> STATED PROBLEM: Stop after the line containing "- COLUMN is": print each line exactly from the first line of the listing up to that point.
═════ AVAILABLE DATA ═════
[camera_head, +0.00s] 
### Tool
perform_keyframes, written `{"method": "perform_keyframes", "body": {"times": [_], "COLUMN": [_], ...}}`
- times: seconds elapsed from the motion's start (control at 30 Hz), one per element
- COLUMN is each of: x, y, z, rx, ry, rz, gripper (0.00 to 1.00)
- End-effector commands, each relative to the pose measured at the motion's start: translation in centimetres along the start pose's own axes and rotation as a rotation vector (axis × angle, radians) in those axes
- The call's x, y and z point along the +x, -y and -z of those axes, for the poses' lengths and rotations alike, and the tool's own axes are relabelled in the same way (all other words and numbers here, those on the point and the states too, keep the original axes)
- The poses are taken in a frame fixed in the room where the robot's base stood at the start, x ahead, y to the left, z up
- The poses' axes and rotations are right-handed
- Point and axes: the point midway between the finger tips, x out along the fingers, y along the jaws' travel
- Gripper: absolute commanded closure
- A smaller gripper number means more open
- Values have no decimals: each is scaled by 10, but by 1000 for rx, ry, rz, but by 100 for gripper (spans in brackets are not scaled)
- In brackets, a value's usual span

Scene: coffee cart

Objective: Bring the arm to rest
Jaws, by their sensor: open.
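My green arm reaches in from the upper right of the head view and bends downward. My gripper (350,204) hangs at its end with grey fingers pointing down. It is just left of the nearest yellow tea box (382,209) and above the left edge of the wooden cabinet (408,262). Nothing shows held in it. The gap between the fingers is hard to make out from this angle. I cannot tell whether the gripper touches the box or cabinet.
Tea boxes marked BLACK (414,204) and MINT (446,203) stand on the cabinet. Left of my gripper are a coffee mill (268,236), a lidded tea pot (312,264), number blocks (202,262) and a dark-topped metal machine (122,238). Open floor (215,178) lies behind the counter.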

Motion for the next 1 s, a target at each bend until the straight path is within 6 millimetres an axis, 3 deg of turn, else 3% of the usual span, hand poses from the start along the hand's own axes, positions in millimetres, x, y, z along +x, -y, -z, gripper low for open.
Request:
═════
> COMPLETE RESPONSE:
[camera_head, +0.00s] 
### Tool
perform_keyframes, written `{"method": "perform_keyframes", "body": {"times": [_], "COLUMN": [_], ...}}`
- times: seconds elapsed from the motion's start (control at 30 Hz), one per element
- COLUMN is each of: x, y, z, rx, ry, rz, gripper (0.00 to 1.00)

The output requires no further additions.